(Robot control records)
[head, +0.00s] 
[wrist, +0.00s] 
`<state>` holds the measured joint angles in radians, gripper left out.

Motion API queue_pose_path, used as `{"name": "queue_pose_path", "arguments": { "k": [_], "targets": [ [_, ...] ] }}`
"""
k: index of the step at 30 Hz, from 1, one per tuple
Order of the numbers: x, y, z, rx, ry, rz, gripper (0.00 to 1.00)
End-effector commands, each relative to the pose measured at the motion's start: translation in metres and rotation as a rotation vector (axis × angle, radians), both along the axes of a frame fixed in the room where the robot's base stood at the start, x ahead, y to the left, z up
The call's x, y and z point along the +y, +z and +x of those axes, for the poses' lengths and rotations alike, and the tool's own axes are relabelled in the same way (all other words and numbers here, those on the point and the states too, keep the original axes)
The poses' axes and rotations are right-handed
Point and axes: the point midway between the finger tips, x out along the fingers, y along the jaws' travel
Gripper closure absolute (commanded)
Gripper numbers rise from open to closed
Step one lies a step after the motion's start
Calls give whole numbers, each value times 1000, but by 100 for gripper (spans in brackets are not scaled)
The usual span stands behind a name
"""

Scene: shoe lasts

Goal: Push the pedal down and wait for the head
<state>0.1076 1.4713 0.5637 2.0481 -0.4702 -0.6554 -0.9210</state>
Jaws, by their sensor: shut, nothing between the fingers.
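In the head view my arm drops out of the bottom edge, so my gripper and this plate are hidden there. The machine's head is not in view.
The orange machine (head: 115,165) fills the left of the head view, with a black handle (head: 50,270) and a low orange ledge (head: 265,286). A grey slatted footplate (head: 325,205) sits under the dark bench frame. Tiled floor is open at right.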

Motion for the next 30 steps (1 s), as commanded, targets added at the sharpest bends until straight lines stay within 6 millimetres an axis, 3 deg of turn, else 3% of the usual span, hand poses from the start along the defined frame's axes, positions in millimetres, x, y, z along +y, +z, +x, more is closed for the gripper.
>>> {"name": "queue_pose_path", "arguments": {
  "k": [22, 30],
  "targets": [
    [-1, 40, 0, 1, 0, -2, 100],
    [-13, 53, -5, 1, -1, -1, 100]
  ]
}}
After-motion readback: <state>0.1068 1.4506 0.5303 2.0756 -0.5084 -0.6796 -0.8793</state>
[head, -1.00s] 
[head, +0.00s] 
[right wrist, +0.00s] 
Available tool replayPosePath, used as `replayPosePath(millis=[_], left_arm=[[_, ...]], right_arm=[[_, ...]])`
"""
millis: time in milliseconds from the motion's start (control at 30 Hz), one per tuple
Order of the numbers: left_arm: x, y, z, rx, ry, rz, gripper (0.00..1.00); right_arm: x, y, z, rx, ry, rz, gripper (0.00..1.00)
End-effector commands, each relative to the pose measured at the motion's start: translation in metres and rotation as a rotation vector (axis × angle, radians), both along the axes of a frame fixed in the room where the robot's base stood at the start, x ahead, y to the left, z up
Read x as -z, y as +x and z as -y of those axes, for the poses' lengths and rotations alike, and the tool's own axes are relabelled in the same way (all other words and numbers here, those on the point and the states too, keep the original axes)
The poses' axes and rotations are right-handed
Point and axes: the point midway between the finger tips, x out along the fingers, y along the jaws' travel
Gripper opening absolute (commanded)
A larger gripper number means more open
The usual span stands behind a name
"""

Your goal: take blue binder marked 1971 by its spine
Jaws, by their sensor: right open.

→ Goal: Every entry in the listing must be retyped exactly.

→ Exercise solution:
[head, +0.00s] 
[wrist, +0.00s] 
`<state>` holds the measured joint angles in radians, gripper left out.

Motion API queue_pose_path, used as `{"name": "queue_pose_path", "arguments": { "k": [_], "targets": [ [_, ...] ] }}`
"""
k: index of the step at 30 Hz, from 1, one per tuple
Order of the numbers: x, y, z, rx, ry, rz, gripper (0.00 to 1.00)
End-effector commands, each relative to the pose measured at the motion's start: translation in metres and rotation as a rotation vector (axis × angle, radians), both along the axes of a frame fixed in the room where the robot's base stood at the start, x ahead, y to the left, z up
The call's x, y and z point along the +y, +z and +x of those axes, for the poses' lengths and rotations alike, and the tool's own axes are relabelled in the same way (all other words and numbers here, those on the point and the states too, keep the original axes)
The poses' axes and rotations are right-handed
Point and axes: the point midway between the finger tips, x out along the fingers, y along the jaws' travel
Gripper closure absolute (commanded)
Gripper numbers rise from open to closed
Step one lies a step after the motion's start
Calls give whole numbers, each value times 1000, but by 100 for gripper (spans in brackets are not scaled)
The usual span stands behind a name
"""

Scene: shoe lasts

Goal: Push the pedal down and wait for the head
<state>0.1076 1.4713 0.5637 2.0481 -0.4702 -0.6554 -0.9210</state>
Jaws, by their sensor: shut, nothing between the fingers.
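In the head view my arm drops out of the bottom edge, so my gripper and this plate are hidden there. The machine's head is not in view.
The orange machine (head: 115,165) fills the left of the head view, with a black handle (head: 50,270) and a low orange ledge (head: 265,286). A grey slatted footplate (head: 325,205) sits under the dark bench frame. Tiled floor is open at right.

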Motion for the next 30 steps (1 s), as commanded, targets added at the sharpest bends until straight lines stay within 6 millimetres an axis, 3 deg of turn, else 3% of the usual span, hand poses from the start along the defined frame's axes, positions in millimetres, x, y, z along +y, +z, +x, more is closed for the gripper.
>>> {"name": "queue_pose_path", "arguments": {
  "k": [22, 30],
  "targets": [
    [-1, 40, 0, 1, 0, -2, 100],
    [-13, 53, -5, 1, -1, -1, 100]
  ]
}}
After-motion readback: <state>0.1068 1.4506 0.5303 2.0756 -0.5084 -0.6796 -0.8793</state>
[head, -1.00s] 
[head, +0.00s] 
[right wrist, +0.00s] 
Available tool replayPosePath, used as `replayPosePath(millis=[_], left_arm=[[_, ...]], right_arm=[[_, ...]])`
"""
millis: time in milliseconds from the motion's start (control at 30 Hz), one per tuple
Order of the numbers: left_arm: x, y, z, rx, ry, rz, gripper (0.00..1.00); right_arm: x, y, z, rx, ry, rz, gripper (0.00..1.00)
End-effector commands, each relative to the pose measured at the motion's start: translation in metres and rotation as a rotation vector (axis × angle, radians), both along the axes of a frame fixed in the room where the robot's base stood at the start, x ahead, y to the left, z up
Read x as -z, y as +x and z as -y of those axes, for the poses' lengths and rotations alike, and the tool's own axes are relabelled in the same way (all other words and numbers here, those on the point and the states too, keep the original axes)
The poses' axes and rotations are right-handed
Point and axes: the point midway between the finger tips, x out along the fingers, y along the jaws' travel
Gripper opening absolute (commanded)
A larger gripper number means more open
The usual span stands behind a name
"""

Your goal: take blue binder marked 1971 by its spine
Jaws, by their sensor: right open.

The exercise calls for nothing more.